With the exception of a brief spike in mid to late January
this year, the wool market has been hovering between 770 and
800 cents per kilogram for the last seven months.
Current prices appear to be representing true market demand.
In the late 80s when the reserve price was introduced, it
was first set at 645c/kg, and then it was lifted to 870c/kg,
which was a little unrealistic, before finally being set at
700c/kg. Several months on, the trade realised this level
was unsustainable, the stockpile grew to more than 4.6 million
bales (equivalent to a year’s production at that time)
and the decision was eventually made to scrap the floor price.
Shortly after, the indicator fell to 450c/kg, and despite
a couple of big spikes, it remained very low for about a decade.
This period saw the demise of many in the wool industry,
from woolgrowers through to wool processors.
The market really only recovered once the stockpile was almost
cleared.
Not long after it was liquidated, some of the bigger processing/trading
companies started to panic, thinking wool would not be available,
and so they decided to “buy-up’’ for their
plants.
Suddenly, the market indicator then reached all-time highs
and it was not too long before “the penny dropped’’
and trading houses realised such prices were not sustainable.
People throughout the world were not, and are not, prepared
to pay such high prices for woollen products.
Hence the market started to correct, gradually working its
way from the 1200c/kg mark to 900c/kg, before finally reaching
current levels of about 790c/kg.
In the meantime, some of the companies that purchased large
volumes of stock at such high prices have been forced to make
huge adjustments, like reducing processing capacity, retrenching
staff and, in some cases, closing down altogether.
Several companies (mainly large first and second stage processing
businesses), have implemented big changes because they were
not prepared for the sudden shortage of wool following the
sale of the stockpile.
For years they could keep their machinery running constantly
using large volumes of inexpensive greasy wool from the stockpile.
This also meant the product was easy to move (post-processing)
onto the world market because it was also inexpensive.
When the stockpile disappeared, the wool volumes dried-up
and the price increased, which made it harder for trading
processors to shift the product (scoured/carbonised/wool tops)
post-processing.
Most processing companies were in a position where they had
to continue to process at a profit, but trading the product
at a loss eventually became too much and many were forced
to shut down.
Some companies closed early and managed to sell their equipment
just in time, while others attempted to hold-out until they
could no longer withstand such enormous losses.

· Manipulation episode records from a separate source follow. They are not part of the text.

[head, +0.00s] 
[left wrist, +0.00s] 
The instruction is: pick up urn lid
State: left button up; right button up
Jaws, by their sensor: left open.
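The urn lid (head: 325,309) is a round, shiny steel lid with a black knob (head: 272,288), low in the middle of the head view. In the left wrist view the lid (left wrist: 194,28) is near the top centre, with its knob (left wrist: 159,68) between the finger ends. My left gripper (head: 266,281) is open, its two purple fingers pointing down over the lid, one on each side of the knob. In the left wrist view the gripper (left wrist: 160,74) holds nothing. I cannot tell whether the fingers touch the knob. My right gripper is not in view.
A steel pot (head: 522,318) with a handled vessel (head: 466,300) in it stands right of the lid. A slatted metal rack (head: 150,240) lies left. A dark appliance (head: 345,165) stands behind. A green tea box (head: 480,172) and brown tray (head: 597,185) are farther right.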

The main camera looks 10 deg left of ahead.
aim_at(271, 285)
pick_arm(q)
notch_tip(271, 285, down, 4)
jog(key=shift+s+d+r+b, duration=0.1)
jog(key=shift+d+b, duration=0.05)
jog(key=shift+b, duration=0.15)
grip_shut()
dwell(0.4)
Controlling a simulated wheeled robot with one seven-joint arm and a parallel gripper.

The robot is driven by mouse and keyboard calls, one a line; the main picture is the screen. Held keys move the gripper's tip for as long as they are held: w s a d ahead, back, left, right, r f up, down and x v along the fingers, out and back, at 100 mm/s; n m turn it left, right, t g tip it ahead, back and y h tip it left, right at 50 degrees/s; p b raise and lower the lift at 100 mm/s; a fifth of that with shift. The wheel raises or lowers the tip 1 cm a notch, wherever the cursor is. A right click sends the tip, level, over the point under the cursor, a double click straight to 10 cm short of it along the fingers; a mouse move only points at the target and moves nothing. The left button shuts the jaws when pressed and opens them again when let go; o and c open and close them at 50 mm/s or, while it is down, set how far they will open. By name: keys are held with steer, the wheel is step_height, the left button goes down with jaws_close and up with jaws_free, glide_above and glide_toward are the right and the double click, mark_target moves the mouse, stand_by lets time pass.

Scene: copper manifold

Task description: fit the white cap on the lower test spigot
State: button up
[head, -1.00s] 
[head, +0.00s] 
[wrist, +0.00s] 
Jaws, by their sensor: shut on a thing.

Most big companies recorded massive losses and basically
saw the erosion of their profits from the previous decade.
Then there were the very few smaller operations that were
commission processors only, so they did not have the burden
of having to try and trade the product. Due to their size,
they had far less running costs and overheads. This enabled
them to survive the entire “storm’’, and
now they are positioned quite well due to the sudden shortage
of first stage local processing.
For every loser there is always a winner, and on this occasion
it is the smaller operators.
This was really a case of the bigger they were, the harder
they fell.
It is not always a good idea to look back, but upon this reflection
hopefully the industry can learn from the past decade’s
events and be better equipped for the future.
There is no question that the setting of the floor price
at artificially high levels back in the late 80s/early 90s
definitely played a big part in the destruction of many participants
in the industry.
Considering there is no longer a stockpile, which hampered
any upward price trends, and the fact that we are now dealing
with an open market environment of supply and demand, it would
seem that the current price position could be a true indication
of where the market should be.
Admittedly there are other factors that come into play such
as inflation, interest rates and world economies, but it appears
that over the past 13 years the average price levels are pretty
similar to where they are now.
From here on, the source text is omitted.